Is it possible to assign each tutorial group one assistant in a way that (i) all the assistants' preferences are respected, and (ii) each assistant teaches at most one tutorial group?Needless to say, this a very simplified version of the problem; in real life, some groups need more assistants, some assistants can teach more groups, consecutive group times for an assistant should be avoided etc...

 

Your tasks

• Implement the recursive part, marked with ??? in the scheduler.schedule method. 3-4 lines of code should be enough.
• Please use Scala to write code

 

package groupScheduling:

  import groupSchedulingPreferences._

  /**

  * A simple scheduler that assigns assistants to tutorial groups.

  */

  /**

  * Schedule assistants to a set of tutorial groups.

  * Each tutorial group should have exactly one assistant and

  * each assistant can only teach at most one group.

  * In addition, assistants' preferences should be respected.

  * @param preferences  the container object containing all the groups and assistants' preferences

  * @return An assignment from groups to assistants that fulfill the above conditions, or

  *         None if it is not possible to assign an assistant to each group.

  */

  def schedule[A, G](preferences: Preferences[A, G]): Option[Map[G, A]] =

    /* The inner function that does all the actual work.

    * @param freeGroups       the set of groups that do not yet have an assistant

    * @param freeAssistants   the set of assistants that have not been assigned to any group

    */

    def inner(freeGroups: Set[G], freeAssistants: Set[A]): Option[Map[G, A]] =

      /* No free groups that lack an assistant? Return an empty group assignment. Base case.*/

      if freeGroups.isEmpty then Some(Map[G, A]())

      /* Are there more free groups than available assistants?  No solution can be found*/

      else if freeAssistants.size < freeGroups.size then None

      else

        /* Find a group that has a smallest number of assistants who can teach the group */

        val chosenGroup = freeGroups.minBy(group => preferences.assistantsForGroup(group).intersect(freeAssistants).size)

        /* .. and all the assistants that can teach the chosen group */

        val potentialAssistants = preferences.assistantsForGroup(chosenGroup).intersect(freeAssistants)

        /* No-one can take the group, therefore no schedule is possible.

        * Return None to indicate this. */

        if potentialAssistants.isEmpty then None

        else

          /* Iterate over all potential assistants.

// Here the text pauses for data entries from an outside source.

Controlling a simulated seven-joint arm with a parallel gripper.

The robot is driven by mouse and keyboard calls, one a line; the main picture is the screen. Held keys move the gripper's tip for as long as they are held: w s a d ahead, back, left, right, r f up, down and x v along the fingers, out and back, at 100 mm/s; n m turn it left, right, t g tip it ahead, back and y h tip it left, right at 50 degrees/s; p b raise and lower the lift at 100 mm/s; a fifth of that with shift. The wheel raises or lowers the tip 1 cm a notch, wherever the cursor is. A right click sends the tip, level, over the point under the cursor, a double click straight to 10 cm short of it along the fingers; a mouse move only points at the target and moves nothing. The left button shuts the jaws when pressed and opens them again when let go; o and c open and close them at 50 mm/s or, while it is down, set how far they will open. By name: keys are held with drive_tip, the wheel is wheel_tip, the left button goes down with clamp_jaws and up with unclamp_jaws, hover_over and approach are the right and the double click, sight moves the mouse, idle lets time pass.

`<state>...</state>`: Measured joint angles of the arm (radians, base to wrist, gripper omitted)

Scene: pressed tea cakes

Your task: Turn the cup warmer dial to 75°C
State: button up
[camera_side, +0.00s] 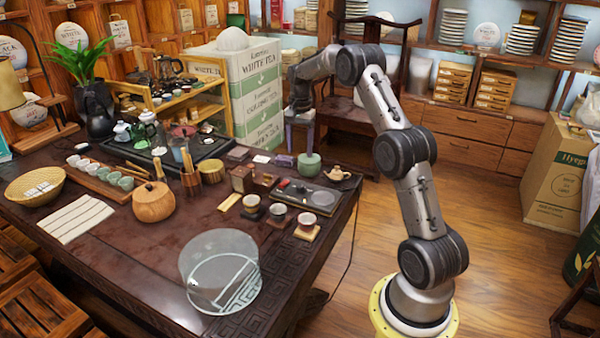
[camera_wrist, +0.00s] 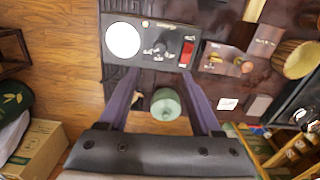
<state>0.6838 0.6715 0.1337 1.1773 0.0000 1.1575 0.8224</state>
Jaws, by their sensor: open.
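The cup warmer (camera_side: 322,199) is a flat grey slab on the table's right side with a round pale plate. In the wrist view the cup warmer (camera_wrist: 112,70) lies beyond my fingertips, with its white plate at left and a red patch (camera_wrist: 187,53) at right. A small dark dial-like part (camera_wrist: 158,47) sits between them; its setting is too small to read. My gripper (camera_side: 301,149) is open above the table behind the warmer, apart from it. In the wrist view my gripper (camera_wrist: 159,74) spreads its purple fingers either side of a green cup (camera_wrist: 166,105), not gripping it.
The green cup (camera_side: 309,167) stands close under my fingers. A small clay teapot (camera_side: 338,174) is right of it, near the table edge. Small cups (camera_side: 278,210) on coasters stand in front of the warmer. A wooden box (camera_side: 242,178) is at its left.

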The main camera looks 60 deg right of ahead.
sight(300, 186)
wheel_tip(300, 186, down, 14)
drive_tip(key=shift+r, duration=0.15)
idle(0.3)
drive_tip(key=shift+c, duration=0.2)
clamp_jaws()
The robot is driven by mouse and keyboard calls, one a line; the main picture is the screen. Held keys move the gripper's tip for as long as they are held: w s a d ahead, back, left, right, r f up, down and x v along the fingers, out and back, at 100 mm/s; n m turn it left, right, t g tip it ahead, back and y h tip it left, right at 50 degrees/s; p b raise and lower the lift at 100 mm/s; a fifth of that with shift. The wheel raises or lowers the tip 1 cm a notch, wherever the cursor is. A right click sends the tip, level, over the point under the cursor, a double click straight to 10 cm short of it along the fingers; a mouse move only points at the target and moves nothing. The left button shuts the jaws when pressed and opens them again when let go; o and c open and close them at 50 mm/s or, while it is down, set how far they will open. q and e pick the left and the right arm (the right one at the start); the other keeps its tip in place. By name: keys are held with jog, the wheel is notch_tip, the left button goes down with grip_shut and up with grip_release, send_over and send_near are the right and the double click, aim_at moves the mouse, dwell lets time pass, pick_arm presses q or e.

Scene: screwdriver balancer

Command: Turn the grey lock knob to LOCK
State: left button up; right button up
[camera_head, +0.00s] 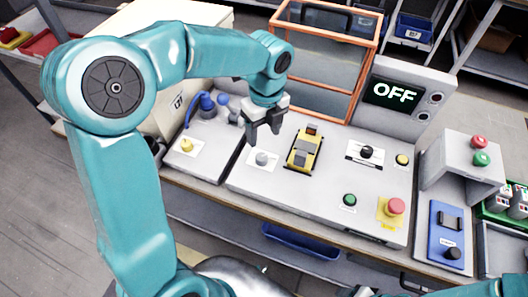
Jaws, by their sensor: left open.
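The grey lock knob (262,158) stands on a white label plate on the light grey bench panel, left of the yellow-and-black device. The plate's lettering is too small to read, so I cannot tell which way the knob points. My left gripper (264,137) points down and is open. In the picture its fingertips are just above the knob, and they appear apart from it. Nothing shows between the fingers. My right gripper is out of view.
The yellow-and-black device (304,150) is close right of the knob. A yellow knob (186,145) and blue fittings (203,103) are to the left. An orange-framed guard (322,60) and a screen reading OFF (393,93) stand behind. A red button (396,206) is front right.

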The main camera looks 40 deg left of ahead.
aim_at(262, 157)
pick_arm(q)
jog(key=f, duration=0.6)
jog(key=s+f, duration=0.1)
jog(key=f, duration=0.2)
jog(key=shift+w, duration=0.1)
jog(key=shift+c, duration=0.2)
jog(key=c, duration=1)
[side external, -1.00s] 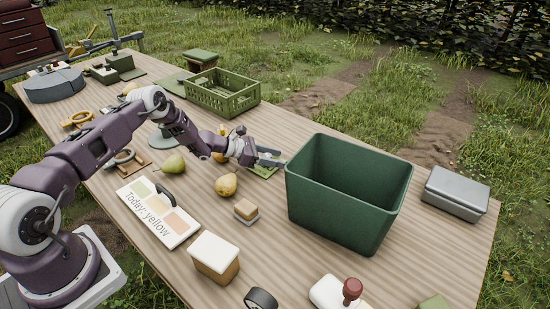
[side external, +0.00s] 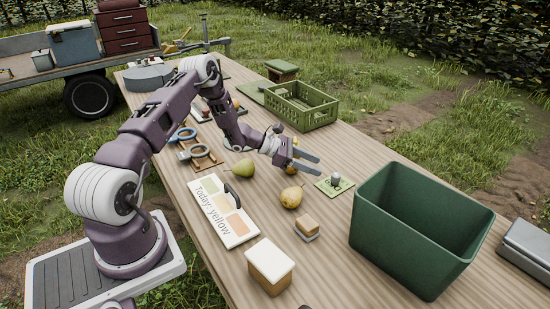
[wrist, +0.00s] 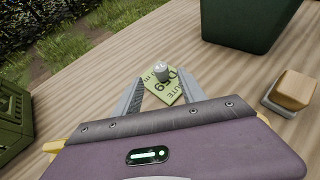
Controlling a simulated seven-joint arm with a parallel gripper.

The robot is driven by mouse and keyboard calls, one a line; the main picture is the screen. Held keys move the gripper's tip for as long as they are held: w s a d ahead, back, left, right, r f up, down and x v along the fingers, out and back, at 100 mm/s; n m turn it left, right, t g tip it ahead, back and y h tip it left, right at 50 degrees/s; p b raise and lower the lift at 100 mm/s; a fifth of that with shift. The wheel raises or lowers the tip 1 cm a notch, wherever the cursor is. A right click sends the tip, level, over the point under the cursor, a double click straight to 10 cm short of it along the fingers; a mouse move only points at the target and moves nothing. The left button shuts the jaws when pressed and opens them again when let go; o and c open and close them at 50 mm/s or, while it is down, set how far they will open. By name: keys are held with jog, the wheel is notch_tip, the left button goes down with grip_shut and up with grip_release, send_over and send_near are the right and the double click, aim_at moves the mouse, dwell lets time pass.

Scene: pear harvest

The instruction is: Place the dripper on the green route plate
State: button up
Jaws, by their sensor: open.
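The green route plate (side external: 345,186) lies flat on the table, left of the large green bin. The dripper, a small grey-white cylinder (side external: 335,179), stands upright on it. In the wrist view the dripper (wrist: 161,71) is at the far part of the plate (wrist: 166,90), whose printed lettering shows. My gripper (side external: 316,166) is open and empty, to the left of the dripper and apart from it. In the wrist view its fingers (wrist: 158,84) point toward the plate, with the dripper just beyond the tips.
The green bin (side external: 366,228) stands close on the right. A slatted green crate (side external: 275,99) is behind. A sign (side external: 238,228) reads "Today: yellow".

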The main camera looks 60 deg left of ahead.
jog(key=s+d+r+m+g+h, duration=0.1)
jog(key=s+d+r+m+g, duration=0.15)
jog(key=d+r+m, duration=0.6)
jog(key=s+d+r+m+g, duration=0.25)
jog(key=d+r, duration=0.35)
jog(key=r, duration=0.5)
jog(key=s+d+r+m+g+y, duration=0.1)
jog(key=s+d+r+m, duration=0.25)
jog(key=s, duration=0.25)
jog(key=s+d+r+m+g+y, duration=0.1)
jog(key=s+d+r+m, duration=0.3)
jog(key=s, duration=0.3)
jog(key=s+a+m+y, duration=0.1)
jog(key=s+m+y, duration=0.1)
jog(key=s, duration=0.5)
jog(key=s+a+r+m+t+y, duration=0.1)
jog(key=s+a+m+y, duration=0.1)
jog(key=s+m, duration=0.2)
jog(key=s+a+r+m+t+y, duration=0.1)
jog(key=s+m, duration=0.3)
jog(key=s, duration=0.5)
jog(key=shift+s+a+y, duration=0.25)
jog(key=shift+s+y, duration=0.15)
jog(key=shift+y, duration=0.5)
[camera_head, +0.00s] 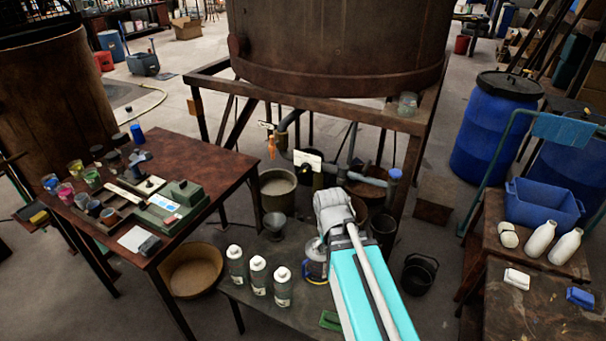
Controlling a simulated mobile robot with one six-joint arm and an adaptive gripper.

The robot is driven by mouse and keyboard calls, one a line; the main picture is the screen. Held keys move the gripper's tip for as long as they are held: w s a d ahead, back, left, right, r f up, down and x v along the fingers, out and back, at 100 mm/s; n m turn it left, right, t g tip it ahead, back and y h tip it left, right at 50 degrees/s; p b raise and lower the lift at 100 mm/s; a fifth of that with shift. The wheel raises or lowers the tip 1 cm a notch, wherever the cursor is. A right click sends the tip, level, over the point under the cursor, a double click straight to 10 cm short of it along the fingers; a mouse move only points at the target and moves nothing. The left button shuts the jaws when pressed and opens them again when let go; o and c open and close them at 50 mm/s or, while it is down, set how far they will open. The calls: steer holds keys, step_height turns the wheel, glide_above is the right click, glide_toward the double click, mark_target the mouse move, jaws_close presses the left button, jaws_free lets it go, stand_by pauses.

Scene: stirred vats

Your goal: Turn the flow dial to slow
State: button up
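I cannot make out a flow dial for certain in the head camera view. Under the big rusty vat (340,40), a grey pipe (370,178) carries a blue cap (395,174), an orange handle (271,147) and a white label plate (308,158). A green device (178,203) with a small pale panel sits on the left table. My arm reaches in from the bottom, and its grey end (334,212) is in front of the pipe, over the low bench. The fingers are hidden or too small to tell, and I see nothing held.
The low bench (240,292) holds several white-capped bottles (258,275) and a blue-and-yellow jar (315,262) close beside my arm. Cups crowd the left table (200,155). A black bucket (419,273) stands right of my arm. The vat's frame (340,107) spans above.

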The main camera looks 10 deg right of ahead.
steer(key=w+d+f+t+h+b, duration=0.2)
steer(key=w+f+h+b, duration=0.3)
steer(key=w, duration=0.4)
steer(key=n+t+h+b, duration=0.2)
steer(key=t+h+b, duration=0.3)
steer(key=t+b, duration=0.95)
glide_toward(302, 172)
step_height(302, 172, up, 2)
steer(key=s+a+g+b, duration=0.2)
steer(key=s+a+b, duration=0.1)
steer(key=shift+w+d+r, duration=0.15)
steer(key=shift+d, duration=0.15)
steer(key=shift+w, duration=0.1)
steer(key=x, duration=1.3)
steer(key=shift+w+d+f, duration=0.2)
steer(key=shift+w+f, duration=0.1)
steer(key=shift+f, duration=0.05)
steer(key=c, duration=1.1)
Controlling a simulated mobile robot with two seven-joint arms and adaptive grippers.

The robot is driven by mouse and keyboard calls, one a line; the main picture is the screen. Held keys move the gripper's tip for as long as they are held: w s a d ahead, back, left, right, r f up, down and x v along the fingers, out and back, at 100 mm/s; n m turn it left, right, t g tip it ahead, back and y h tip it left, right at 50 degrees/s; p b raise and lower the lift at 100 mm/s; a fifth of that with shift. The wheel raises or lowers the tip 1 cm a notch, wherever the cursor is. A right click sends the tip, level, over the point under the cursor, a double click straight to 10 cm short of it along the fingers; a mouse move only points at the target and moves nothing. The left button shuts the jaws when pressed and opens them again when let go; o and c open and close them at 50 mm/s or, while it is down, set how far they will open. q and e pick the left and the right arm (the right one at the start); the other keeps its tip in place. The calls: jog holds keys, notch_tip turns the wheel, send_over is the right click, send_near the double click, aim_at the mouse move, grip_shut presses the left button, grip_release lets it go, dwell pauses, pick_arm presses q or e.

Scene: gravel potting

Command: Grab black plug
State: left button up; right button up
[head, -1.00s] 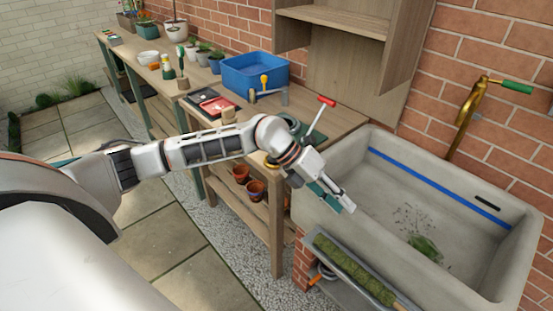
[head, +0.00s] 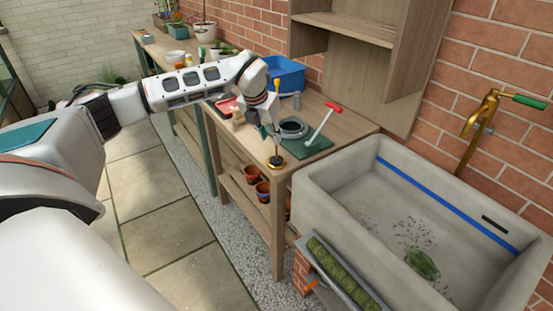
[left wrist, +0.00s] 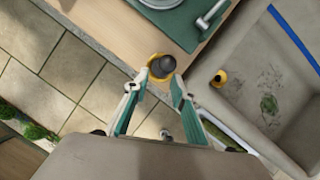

          * For each such assistant, (recursively) test if a solution can be found

          * in the case the assistant is assigned to chosenGroup; that is, test if there is a solution

          * when chosenGroup is removed from the free groups set and the assistant is removed from

          * the free assistants set.

          * If finding a solution to this reduced instance is possible,

          * set sol to this Some solution extended with the information that chosenGroup is being taught by that assistant.

          * If no such solution can be found, let sol be None

          */

          var sol : Option[Map[G,A]] = None

          // YOUR SOLUTION HERE

          ???

          sol // Return sol

        end if

    end inner

    inner(preferences.groups.toSet, preferences.assistants)

  end schedule

  /**

  * Test if sol is a valid solution to the scheduling problem,

  * meaning that all the groups are assigned an assistant and

  * each assistant teaches at most one group.

  */

  def isValidSolution[A, G](sol: Map[G, A], prefs: Preferences[A, G]): (Boolean, String) =

    if sol.keySet != prefs.groups.toSet then

      (false, "The set of groups does not match")

    else sol.find((group, assistant) => !prefs.assistants.contains(assistant)) match

      case Some(group,assistant) =>

        (false, s"Assistant '$assistant' is not mentioned in the original preferences")

      case None => sol.groupBy(_._2).iterator.find((_,assignment)=>assignment.size > 1) match

        case Some(assistant,_) =>

          (false, s"Assistant '$assistant' is assigned to more than one group")

        case None => (true,"")

    end if

  end isValidSolution